• _TASK DESCRIPTION_: Gather all lines from the material that contain the word "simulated".

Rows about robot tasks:

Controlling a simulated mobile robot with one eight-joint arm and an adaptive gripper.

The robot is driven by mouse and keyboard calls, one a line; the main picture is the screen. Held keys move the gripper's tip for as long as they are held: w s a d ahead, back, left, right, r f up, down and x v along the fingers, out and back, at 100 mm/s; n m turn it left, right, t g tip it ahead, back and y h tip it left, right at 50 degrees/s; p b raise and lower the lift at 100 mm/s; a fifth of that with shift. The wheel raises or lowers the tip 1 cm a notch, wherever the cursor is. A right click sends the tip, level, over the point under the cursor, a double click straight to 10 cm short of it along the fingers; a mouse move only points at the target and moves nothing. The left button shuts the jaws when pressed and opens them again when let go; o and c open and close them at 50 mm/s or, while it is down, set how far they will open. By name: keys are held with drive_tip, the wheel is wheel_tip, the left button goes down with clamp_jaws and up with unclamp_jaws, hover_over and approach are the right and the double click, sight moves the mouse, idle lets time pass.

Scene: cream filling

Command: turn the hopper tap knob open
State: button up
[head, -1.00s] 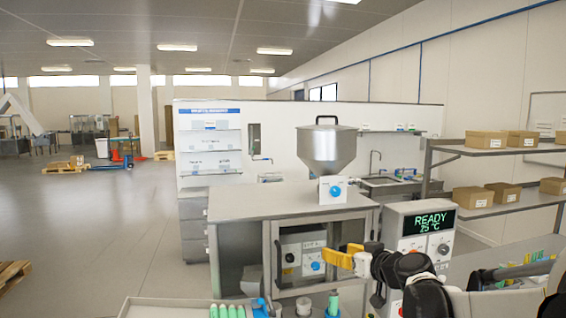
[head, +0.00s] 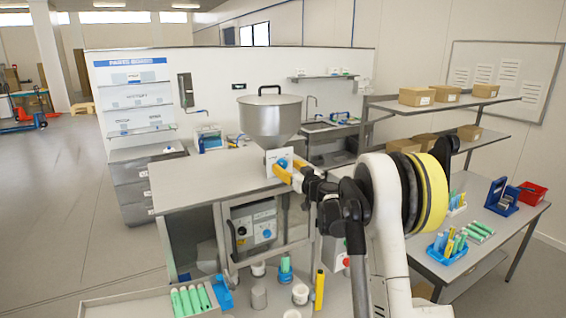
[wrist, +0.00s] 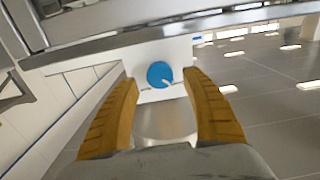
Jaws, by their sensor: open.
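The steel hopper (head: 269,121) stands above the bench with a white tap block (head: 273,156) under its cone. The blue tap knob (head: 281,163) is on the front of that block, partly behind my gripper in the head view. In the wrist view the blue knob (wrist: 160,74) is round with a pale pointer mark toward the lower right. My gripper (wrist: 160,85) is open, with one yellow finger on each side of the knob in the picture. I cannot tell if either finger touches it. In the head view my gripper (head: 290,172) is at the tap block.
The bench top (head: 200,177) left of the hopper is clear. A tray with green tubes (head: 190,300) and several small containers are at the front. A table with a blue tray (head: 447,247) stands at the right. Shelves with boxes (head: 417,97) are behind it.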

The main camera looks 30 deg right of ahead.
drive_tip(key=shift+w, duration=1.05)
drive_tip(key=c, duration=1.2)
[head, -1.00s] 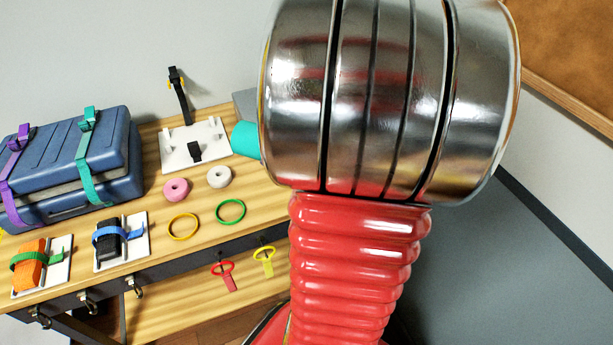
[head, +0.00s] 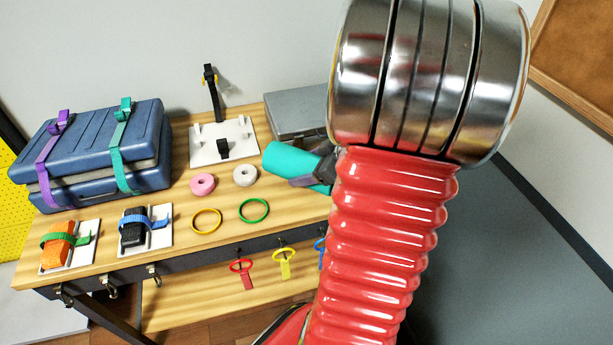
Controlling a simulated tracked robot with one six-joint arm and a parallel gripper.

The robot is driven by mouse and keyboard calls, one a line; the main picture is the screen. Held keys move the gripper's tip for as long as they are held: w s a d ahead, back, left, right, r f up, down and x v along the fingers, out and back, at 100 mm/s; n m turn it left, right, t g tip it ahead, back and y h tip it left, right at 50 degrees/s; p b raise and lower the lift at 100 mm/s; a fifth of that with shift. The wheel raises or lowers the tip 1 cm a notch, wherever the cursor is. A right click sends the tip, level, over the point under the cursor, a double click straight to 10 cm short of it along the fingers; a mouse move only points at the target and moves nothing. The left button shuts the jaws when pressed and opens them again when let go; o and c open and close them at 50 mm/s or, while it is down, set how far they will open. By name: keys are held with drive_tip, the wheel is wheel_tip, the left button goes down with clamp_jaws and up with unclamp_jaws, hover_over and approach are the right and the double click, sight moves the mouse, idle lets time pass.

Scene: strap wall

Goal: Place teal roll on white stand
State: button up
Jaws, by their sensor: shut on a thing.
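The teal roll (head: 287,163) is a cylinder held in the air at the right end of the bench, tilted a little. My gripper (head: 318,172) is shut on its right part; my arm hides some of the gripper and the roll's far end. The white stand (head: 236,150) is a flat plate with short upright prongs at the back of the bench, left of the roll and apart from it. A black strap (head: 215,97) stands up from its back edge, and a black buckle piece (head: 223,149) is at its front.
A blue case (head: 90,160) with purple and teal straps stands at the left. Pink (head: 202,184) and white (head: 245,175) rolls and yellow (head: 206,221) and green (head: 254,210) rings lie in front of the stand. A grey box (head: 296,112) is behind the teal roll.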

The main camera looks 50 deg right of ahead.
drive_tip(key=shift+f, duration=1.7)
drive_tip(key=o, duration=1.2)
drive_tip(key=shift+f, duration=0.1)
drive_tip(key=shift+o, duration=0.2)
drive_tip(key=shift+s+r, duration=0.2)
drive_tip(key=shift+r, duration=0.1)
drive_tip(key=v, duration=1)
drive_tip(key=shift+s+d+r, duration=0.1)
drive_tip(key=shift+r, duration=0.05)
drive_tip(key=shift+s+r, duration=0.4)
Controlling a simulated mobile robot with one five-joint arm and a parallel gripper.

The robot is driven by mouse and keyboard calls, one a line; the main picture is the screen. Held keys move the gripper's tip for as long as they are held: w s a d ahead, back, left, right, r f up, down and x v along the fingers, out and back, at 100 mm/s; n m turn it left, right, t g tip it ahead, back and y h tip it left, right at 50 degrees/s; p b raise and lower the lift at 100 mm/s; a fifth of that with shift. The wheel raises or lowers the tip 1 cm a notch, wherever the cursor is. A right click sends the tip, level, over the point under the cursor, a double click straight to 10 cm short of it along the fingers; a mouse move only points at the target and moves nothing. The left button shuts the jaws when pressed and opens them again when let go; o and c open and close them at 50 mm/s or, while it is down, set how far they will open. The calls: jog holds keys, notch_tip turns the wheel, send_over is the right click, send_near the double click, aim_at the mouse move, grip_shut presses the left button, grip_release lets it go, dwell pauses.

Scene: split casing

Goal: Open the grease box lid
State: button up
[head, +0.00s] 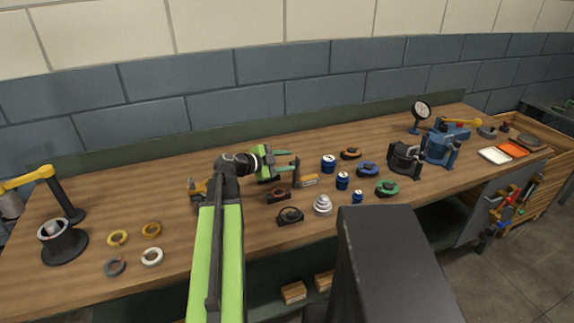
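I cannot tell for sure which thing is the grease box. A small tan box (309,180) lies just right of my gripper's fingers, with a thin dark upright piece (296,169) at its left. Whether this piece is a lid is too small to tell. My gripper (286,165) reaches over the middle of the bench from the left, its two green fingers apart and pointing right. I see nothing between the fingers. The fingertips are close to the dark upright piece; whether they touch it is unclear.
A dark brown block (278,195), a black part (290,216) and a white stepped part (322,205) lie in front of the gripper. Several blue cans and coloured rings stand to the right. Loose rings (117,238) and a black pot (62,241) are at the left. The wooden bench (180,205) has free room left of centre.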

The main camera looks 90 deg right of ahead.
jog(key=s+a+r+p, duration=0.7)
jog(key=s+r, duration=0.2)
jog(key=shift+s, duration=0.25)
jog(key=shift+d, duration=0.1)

• _TASK ANSWER_:
Controlling a simulated mobile robot with one eight-joint arm and an adaptive gripper.
Controlling a simulated tracked robot with one six-joint arm and a parallel gripper.
Controlling a simulated mobile robot with one five-joint arm and a parallel gripper.

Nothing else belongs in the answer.